The Benedictine Order of the Abbey Saint Pierre of Solesmes have cultivated and protected the chant since the founding of the Abbey in 1833 by Dom Prosper Guéranger.  The monks form one of the most renowned choral groups in the world, winning honors and recognition for its groundbreaking recordings of Gregorian chant. 
 
As paleographers, Dom Guéranger and his fellow monks drew together the various chant editions into a coherent, scholarly, and sound body of music.  Manuscripts had been scattered in monasteries from centuries of neglect. 
 
Often, they were handed down in corrupted form. The dedication of Solesmes to restore and renew the chant affected not only France but other countries as well, including our own.  The approach of the monks has been threefold:  academic, musical, and theological-biblical-contemplative. Their solicitude has resulted in the publication of chant books for use by the Congregation of Solesmes and beyond.  The Clear Creek Abbey in Tulsa, Oklahoma belongs to the Solesmes Congregation through the French foundation at Fontgombault.
 
In 1930, the monks recorded a large body of chant with more recordings to follow in 1958 and 1960.  In 1976, their recording under the direction of Dom Jean Gajard received a Grammy Award nomination.  To this day, they remain a highly respected and widely recognized choral group throughout the world. The popularity of chant may be linked to the search for the sacred in a desacralized world.  
 
 
The Chant Vineyard
 
Gregorian chant is no more a museum piece than is a vintage Pinot noir from Romanée-Conti, the most prestigious guardian of the most sought after red wine in the world. Solesmes is the Romanée-Conti of Gregorian chant. It is at the Abbey that the monks have preserved the unsurpassed treasure of three thousand exquisite chants as the precious, forceful bouquet of Pinot noir has been preserved by Romanée-Conti.
 
The vineyard at Romanée-Conti, not far from Dijon, France, enforces strict rules to protect its special soil against frosts and from any foreign elements that might erode the unique quality of the grapes. When correction of the soil becomes necessary to maintain proper balance, correction other than by virgin soil of the vineyard is prohibited.  The wine dressers of Romanée-Conti are convinced that they have all the necessary resources from within the vineyard to make the necessary correction.  Experience has taught them that importation of foreign soil has not enriched the vineyard.
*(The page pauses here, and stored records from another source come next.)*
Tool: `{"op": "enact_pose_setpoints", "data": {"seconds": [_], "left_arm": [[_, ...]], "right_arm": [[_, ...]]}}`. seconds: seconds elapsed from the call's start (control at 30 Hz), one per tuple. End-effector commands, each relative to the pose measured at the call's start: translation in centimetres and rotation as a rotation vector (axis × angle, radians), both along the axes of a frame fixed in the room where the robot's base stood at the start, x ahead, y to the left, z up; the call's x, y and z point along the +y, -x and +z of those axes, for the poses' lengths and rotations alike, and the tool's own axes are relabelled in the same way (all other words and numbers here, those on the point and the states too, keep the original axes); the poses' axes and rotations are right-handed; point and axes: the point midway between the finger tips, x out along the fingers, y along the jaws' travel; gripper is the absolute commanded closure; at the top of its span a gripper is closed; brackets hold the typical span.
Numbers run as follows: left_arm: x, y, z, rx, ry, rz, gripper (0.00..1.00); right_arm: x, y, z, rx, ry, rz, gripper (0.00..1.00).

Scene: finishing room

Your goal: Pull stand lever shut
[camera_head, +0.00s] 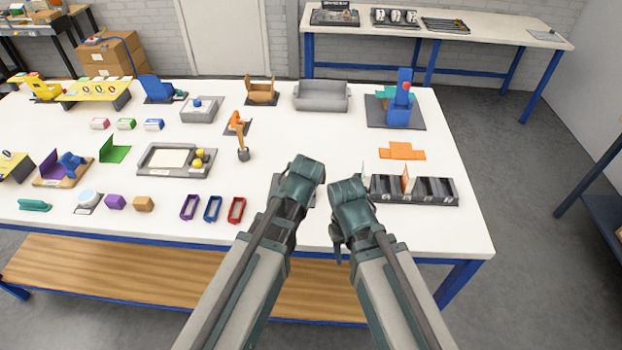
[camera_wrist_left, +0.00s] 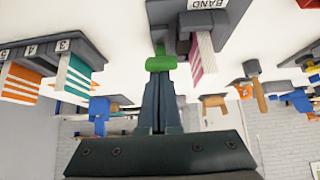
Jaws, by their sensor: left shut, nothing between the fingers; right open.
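A dark grey stand (camera_wrist_left: 175,15) labelled BAND shows in the left wrist view. A green lever handle (camera_wrist_left: 160,63) is in front of it. The shut fingers of my left gripper (camera_wrist_left: 160,85) reach up to this handle with nothing held between them; whether they touch it I cannot tell. In the head view my left gripper (camera_head: 303,175) hides most of the stand, leaving a grey edge (camera_head: 277,183) visible. My right gripper (camera_head: 345,200) is open to its right, over the front of the table; its fingertips are mostly hidden.
A slotted rack (camera_head: 432,192) with upright cards is right of my grippers. Red, blue and purple trays (camera_head: 236,210) lie left. An orange lever fixture (camera_head: 239,130) and blue press (camera_head: 398,108) stand farther back. The white table (camera_head: 300,140) is clear behind my grippers.

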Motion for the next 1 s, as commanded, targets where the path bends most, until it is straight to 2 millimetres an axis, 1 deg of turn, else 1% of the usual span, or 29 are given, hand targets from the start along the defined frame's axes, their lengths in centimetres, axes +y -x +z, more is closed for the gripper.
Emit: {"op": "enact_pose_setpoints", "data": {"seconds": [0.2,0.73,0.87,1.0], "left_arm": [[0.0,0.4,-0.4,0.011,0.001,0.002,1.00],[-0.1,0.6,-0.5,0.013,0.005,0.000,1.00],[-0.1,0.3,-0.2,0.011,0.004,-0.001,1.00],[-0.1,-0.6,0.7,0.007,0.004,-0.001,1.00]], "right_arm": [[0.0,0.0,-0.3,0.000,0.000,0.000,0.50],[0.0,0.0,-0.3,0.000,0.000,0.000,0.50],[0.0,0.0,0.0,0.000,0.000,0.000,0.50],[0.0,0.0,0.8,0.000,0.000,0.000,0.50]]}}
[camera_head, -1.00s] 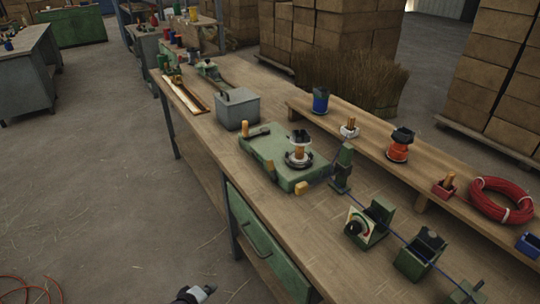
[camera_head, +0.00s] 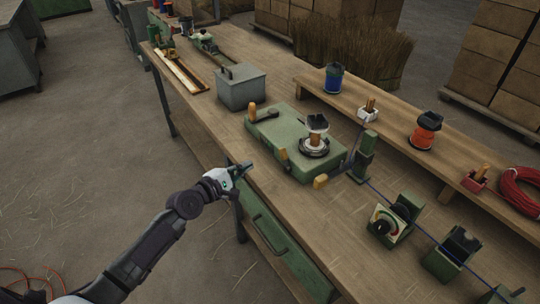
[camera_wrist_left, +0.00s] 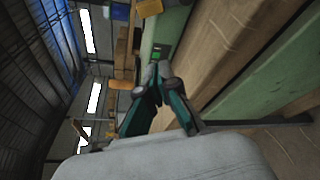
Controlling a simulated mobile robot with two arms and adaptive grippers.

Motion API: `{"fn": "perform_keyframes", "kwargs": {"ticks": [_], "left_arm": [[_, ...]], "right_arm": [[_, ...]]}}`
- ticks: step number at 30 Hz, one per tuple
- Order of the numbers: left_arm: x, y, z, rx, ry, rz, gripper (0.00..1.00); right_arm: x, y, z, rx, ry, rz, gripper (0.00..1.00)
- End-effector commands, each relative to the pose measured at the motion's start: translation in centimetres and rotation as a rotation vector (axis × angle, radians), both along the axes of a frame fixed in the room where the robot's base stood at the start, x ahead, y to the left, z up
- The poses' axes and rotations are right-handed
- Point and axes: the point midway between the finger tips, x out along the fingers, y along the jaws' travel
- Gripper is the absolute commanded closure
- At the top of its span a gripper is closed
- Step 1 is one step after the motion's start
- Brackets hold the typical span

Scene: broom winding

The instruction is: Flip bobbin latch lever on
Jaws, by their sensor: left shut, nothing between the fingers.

Instead, it has eroded the soil, compromised the grapes, and, ultimately the wine itself (Joseph Roccasalvo, “Organ Recital”).
 
Likewise with Gregorian chant.  To correct centuries of liturgical passivity by the faithful, foreign elements became de rigeur.  Guitars, pianos, and anything that was banged accompanied poorly-composed melodies, promoted by church leaders.  This seismic shift jolted not only a large segment of the Church but music scholars as well. 
 
 
The Organ King
 
An unintended consequence of the post-conciliar liturgy minimized or eliminated the role of the organist, many of whom lost their positions to pastoral liturgists with little or no musical training.  Today, pianos are fast displacing guitar ensembles. They too are a foreign element belonging to the concert hall and discotheque but not in the liturgy. In fact, a piano with its percussiveness and improvisational ability contributes to prayerlessness in the liturgy.
 
This dramatic and tragic change has deprived the faithful of experiencing the rich organ repertory despite official documents singling out the pipe organ as adding “a wonderful splendor to the Church’s ceremonies, powerfully lift[ing] up men’s mind to God and to higher things” (Catechism of the Catholic Church, #1157).  The pipe or tracker organ is known as “the king of the instruments.” When all the stops are pulled out, it produces a colossal symphonic sound, much like the effects of a Pinot noir.  
 
The M.A. program at Saint Anselmo’s reunites the organist with Catholic liturgical practice.  This includes organ accompaniment and studying organ repertory.  Both were perfected by J.S. Bach, “the fifth evangelist.”  Through public recitals, the organ serves as a way of evangelizing the Church and the culture with the beauty and joy of music. 
 
The pipe or tracker organ is a costly investment for parishes. Even repairing an organ can become a financial burden to them.  In many cases, pastors have resorted to pianos as substitutes for guitars as well as for organs that are in disrepair.  Protestant churches value their organs and, by extension, their organists, perhaps almost as much as their rectors or ministers.  In these faith-communions, the homily and the hymn are essential parts of the worship service.
 
 
Hindsight
 
With the renewed ecclesiology of Vatican II, it might have been wiser to make the necessary correction from within the tradition instead of admitting foreign elements that did not emerge organically from the tradition.  It might have been wiser to adapt some chants to English and rediscover the chant in a new context. Many had hoped that, by singing in a popular style, active participation would elevate liturgical worship, thus making it a beautiful experience.  We have learned otherwise.  Such is the wisdom of hindsight.  
 
What is needed?  A renewed attitude toward the chant.  It greatly desires to be reclaimed as our very own.  As for Latin: If our diversity welcomes many languages during the liturgy, including Greek, surely Latin can and should also be readmitted to it.  Saint Anselmo’s is heeding that clarion call, for its M.A. program does not cling to the past but anticipates a new flowering of music that is “ever ancient, ever new.”